━━━━━ Source excerpt

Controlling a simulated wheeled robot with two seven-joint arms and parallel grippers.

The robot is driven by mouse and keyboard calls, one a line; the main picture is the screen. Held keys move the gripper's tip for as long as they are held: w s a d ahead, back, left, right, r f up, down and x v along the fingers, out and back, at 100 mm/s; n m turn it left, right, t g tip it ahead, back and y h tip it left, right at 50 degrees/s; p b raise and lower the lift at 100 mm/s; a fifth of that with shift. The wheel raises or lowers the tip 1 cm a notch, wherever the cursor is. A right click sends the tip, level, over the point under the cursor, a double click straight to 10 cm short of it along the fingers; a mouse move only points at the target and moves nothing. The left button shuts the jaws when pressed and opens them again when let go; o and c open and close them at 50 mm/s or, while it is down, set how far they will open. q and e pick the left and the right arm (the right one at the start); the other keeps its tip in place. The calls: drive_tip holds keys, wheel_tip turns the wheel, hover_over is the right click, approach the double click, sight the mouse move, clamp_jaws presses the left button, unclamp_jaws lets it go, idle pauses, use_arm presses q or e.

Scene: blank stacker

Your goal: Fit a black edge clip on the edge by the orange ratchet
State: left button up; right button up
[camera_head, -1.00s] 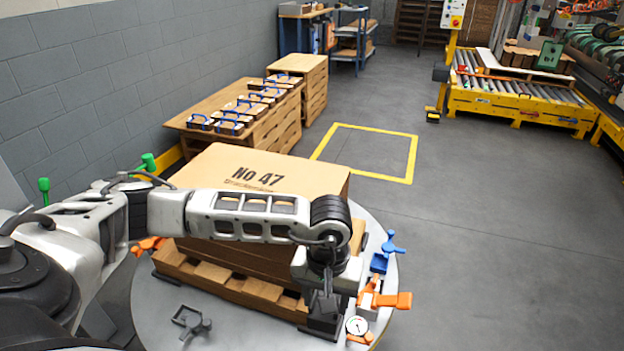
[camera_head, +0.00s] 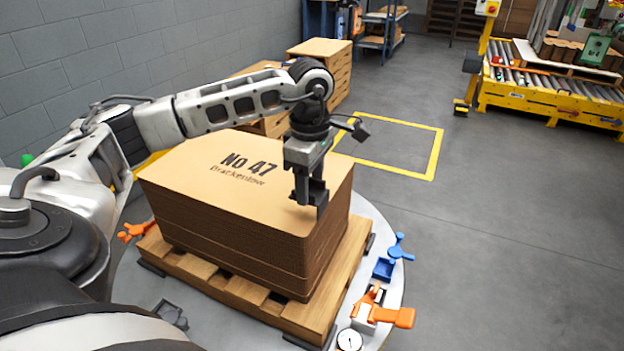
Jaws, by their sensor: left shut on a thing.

━━━━━━━━━━

→ **Exercise instructions**
Starting at the line with "State: left button up; right button up", output each line through the final one of the listing above, and nothing else. Pictures are to be left out.

→ **Answer below**
State: left button up; right button up
[camera_head, -1.00s] 
[camera_head, +0.00s] 
Jaws, by their sensor: left shut on a thing.

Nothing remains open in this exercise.